Reintroducing the Vulnerability of Asylum Seekers into the Examination of Their Asylum Application. an Ethnography of the Legal Work Carried out By Volunteers in an Association Involved in the Reception and Legal Assistance of Migrants
Reintroducing the Vulnerability of Asylum Seekers into the Examination of Their Asylum Application. an Ethnography of the Legal Work Carried out By Volunteers in an Association Involved in the Reception and Legal Assistance of Migrants
Tuesday, 8 July 2025: 10:15
Location: SJES005 (Faculty of Legal, Economic, and Social Sciences (JES))
Oral Presentation
This paper examines the role of associative actors in investigating access to migrants' rights through an ethnography of a legal office set up to guarantee access to rights for asylum-seekers in France since 2016. In the face of a more and more restrictive French and European policy on migrants, especially in the context of the Dublin III directive, the volunteers of a legal assistance service are trying to resist, not to say to fight, the reintroduction of physical and mental vulnerability into the examination of their asylum claims.
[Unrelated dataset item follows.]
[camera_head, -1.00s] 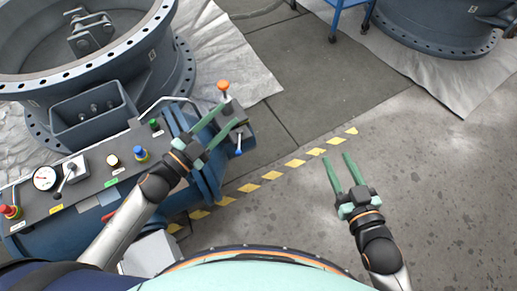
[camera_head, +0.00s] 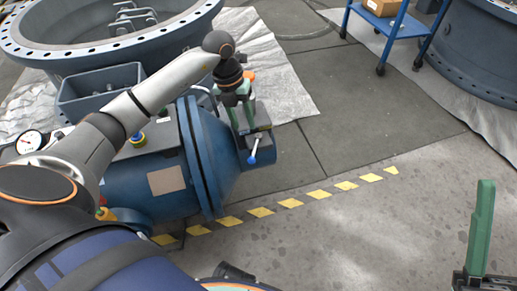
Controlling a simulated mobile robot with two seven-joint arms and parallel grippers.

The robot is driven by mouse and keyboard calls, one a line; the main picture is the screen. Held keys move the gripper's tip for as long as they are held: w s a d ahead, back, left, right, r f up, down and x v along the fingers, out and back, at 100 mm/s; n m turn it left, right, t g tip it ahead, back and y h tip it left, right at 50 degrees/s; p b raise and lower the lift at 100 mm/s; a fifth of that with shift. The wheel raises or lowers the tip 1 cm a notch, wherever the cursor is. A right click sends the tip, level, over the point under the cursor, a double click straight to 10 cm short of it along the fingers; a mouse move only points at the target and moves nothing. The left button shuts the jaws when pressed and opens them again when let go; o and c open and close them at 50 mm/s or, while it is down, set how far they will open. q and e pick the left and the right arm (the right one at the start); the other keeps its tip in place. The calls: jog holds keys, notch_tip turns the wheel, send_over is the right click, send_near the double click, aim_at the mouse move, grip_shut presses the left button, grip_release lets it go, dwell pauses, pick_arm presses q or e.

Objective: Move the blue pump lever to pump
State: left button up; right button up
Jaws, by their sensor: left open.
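The pump lever (camera_head: 255,147) is a short light rod with a blue knob (camera_head: 252,160) at its lower end. It hangs at the right end of the blue machine, tilted slightly. My left gripper (camera_head: 243,127) is open and points down, with its green fingers just above and beside the lever's mount. Whether they touch anything is not clear. The lever's upper end is partly hidden by the gripper. One green finger of my right gripper (camera_head: 482,228) shows at the lower right edge, well away from the lever; the rest is cut off.
An orange knob (camera_head: 250,75) peeks out behind my left gripper. My left arm covers much of the control panel, leaving the pressure gauge (camera_head: 29,142) visible. A large flanged valve (camera_head: 110,45) stands behind. A blue cart (camera_head: 388,28) stands back right.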

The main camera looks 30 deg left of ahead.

According to the European Dublin Regulation, the administrative authority to which an application for international protection is referred must send the foreign national back to the first member state through which they passed after leaving their country of origin. They become the object of a game of Ping-Pong between European countries, to the extent that they define themselves by the name of the legal procedure to which they are submitted: I'm Dublin. We will show how the volunteers took advantage of an article of the regulation, which allows a State to ‘depart from the criteria of responsibility, in particular for humanitarian reasons’, to use and turn the regulation against the administration. The aim is to examine how the legal work carried out by volunteers contributes to access to and the examination of asylum applications and to reintroduce the consideration of their vulnerability. The results show how a double struggle is being waged: the guarantee of access to asylum rights and access to health care, through support work that is aimed at the reintroduction of the bodies of exiles and their vulnerability to the authorities, and at the exiles themselves.